§ WRITTEN TASK:
Wherever a line holds the string "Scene", copy that line.

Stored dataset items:
━━━━━━
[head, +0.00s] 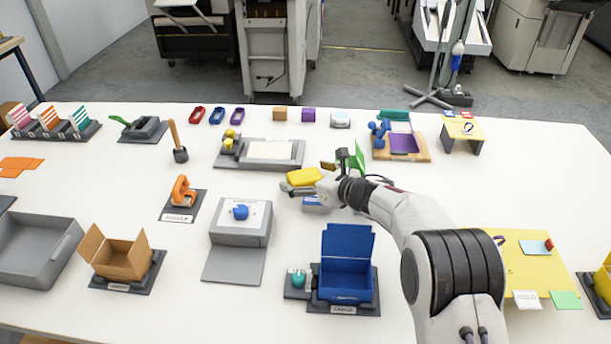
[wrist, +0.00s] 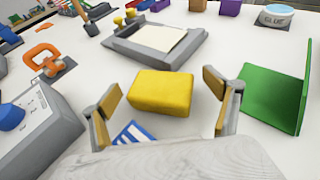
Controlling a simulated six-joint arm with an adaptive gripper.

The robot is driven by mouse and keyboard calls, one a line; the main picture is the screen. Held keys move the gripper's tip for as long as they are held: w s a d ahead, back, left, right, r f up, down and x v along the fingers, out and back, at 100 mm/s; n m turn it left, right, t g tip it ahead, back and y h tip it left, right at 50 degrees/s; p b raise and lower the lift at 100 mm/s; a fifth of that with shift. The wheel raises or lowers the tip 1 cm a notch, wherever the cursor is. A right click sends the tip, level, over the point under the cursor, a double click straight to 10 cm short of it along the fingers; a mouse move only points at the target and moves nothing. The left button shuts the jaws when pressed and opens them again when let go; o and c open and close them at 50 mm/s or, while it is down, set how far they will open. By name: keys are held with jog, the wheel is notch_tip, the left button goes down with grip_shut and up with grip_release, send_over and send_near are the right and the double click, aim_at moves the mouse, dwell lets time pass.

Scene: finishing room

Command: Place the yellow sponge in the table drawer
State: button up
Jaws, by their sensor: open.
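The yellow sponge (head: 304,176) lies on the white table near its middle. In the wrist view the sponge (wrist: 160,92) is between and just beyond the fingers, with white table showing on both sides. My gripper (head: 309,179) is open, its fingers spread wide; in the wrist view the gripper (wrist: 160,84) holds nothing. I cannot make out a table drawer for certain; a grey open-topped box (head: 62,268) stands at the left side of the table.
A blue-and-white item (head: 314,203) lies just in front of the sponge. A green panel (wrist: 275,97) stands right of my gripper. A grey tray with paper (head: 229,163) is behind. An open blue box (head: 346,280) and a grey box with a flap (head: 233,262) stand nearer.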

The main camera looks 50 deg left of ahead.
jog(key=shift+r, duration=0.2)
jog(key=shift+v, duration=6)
━━━━━━
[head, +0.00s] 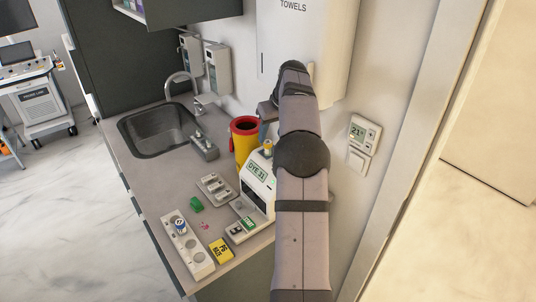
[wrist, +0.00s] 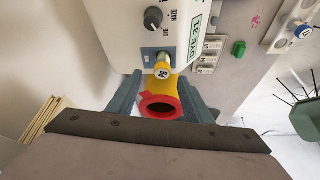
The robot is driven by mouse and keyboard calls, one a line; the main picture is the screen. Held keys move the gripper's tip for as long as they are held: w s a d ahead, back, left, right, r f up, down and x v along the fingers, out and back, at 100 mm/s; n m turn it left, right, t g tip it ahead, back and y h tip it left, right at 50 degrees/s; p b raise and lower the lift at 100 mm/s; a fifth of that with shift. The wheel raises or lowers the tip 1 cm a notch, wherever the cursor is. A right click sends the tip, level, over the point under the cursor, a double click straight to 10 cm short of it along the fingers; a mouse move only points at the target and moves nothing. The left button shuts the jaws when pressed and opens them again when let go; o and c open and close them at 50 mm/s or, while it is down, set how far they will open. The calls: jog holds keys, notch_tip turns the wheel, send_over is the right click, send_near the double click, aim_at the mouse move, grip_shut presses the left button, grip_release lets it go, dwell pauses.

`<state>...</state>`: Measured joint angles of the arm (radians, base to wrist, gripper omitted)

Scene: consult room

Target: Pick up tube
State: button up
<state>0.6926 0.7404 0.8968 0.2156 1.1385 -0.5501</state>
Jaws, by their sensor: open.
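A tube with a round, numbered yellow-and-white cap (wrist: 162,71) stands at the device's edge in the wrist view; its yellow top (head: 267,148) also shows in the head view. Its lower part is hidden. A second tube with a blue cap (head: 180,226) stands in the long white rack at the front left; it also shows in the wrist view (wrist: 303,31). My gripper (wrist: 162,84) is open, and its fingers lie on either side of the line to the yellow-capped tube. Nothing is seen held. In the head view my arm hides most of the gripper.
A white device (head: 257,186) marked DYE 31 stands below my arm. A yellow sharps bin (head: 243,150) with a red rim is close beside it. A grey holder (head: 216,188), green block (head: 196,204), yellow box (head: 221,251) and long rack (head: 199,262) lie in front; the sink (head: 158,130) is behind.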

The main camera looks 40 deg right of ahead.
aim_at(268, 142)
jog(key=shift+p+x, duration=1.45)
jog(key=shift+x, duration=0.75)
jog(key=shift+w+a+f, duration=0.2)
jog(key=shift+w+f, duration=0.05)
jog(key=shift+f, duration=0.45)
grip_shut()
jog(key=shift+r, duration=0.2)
━━━━━━
§ RESPONSE TO THIS EXERCISE:
Scene: finishing room
Scene: consult room

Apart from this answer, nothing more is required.